VAD Configuration Examples Here are three fully-configured START_MSG examples tailored for different real-world situations.

Scenario 1: General Purpose Dictation

This profile is balanced for users dictating notes or emails. It favors creating more complete sentences over instant responsiveness.
START_MSG = {
    "type": "start",
    "sample_rate": 16000,
    "channels": 1,
    "single_utterance": False,
    "vad": {
        "threshold": 0.45,
        "min_silence_ms": 800,      # Longer silence to allow for pauses mid-sentence
        "speech_pad_ms": 200,
        "start_trigger_ms": 36,
        "min_voiced_ms": 100,
        "min_chars": 2,
        "min_words": 1,
        "force_decode_ms": 60000   # Force a transcript after 60s for long-winded speakers
    }
}
Rationale:
  • min_silence_ms is high (800) to give users time to think between clauses without breaking the sentence.
  • force_decode_ms is enabled as a fallback, ensuring that even if a user talks for a long time, they will get a transcript back every 20 seconds.
  • threshold is slightly more sensitive (0.45) for more natural-sounding dictation.

Scenario 2: Transcription in a Noisy Environment

This profile is hardened for use-cases like a call center or public kiosk where significant background noise is expected.
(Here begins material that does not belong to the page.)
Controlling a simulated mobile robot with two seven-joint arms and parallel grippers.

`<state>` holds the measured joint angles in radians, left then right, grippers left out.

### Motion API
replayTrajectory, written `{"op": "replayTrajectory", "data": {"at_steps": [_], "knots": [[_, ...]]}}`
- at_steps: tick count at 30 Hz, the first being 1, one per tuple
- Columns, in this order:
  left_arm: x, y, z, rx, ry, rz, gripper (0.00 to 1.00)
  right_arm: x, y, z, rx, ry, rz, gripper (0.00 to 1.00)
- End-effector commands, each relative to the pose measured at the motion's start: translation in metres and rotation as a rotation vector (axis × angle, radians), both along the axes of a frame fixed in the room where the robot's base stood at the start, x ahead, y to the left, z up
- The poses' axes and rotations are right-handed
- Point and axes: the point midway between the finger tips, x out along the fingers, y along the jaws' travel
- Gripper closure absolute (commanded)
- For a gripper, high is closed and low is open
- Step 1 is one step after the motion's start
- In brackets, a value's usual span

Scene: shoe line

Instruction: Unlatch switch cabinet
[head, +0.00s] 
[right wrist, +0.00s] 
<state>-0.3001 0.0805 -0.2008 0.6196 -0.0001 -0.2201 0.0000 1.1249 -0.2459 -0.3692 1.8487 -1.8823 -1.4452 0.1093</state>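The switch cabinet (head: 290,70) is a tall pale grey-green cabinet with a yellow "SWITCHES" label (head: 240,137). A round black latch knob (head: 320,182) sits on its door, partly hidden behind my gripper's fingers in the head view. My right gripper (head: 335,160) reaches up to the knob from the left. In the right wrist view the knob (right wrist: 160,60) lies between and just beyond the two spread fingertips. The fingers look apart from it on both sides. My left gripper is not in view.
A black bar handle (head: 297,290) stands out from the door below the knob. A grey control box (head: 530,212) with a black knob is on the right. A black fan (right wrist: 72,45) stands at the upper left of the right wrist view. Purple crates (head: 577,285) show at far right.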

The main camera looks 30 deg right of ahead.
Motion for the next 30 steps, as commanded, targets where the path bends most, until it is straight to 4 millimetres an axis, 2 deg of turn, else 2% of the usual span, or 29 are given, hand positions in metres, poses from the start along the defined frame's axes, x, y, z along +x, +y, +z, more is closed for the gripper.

The goal is to reject as much non-speech audio as possible.
START_MSG = {
    "type": "start",
    "sample_rate": 16000,
    "channels": 1,
    "single_utterance": False,
    "vad": {
        "threshold": 0.65,          # High threshold to ignore background chatter
        "min_silence_ms": 400,
        "speech_pad_ms": 150,
        "start_trigger_ms": 100,    # Requires a clear, intentional start to speech
        "min_voiced_ms": 250,       # Very high requirement for voiced audio
        "min_chars": 1,
        "min_words": 1,
        "amp_extend": 0,            # Disable extension from quiet sounds
        "force_decode_ms": 0
    }
}
Rationale:
  • threshold is set high (0.65) to make the VAD less sensitive, effectively ignoring lower-volume background sounds.
  • start_trigger_ms and min_voiced_ms are both significantly increased to ensure only strong, clear speech from the primary speaker creates an utterance.
  • min_chars and min_words are increased to filter out partial words or phrases picked up from background conversations.
  • amp_extend is disabled (0) to prevent background hum or noise from incorrectly keeping an utterance alive.
Please know that building with VAD is an iterative process, and giving your end user indirect control of these parameters can enhance the experience for their specific situation.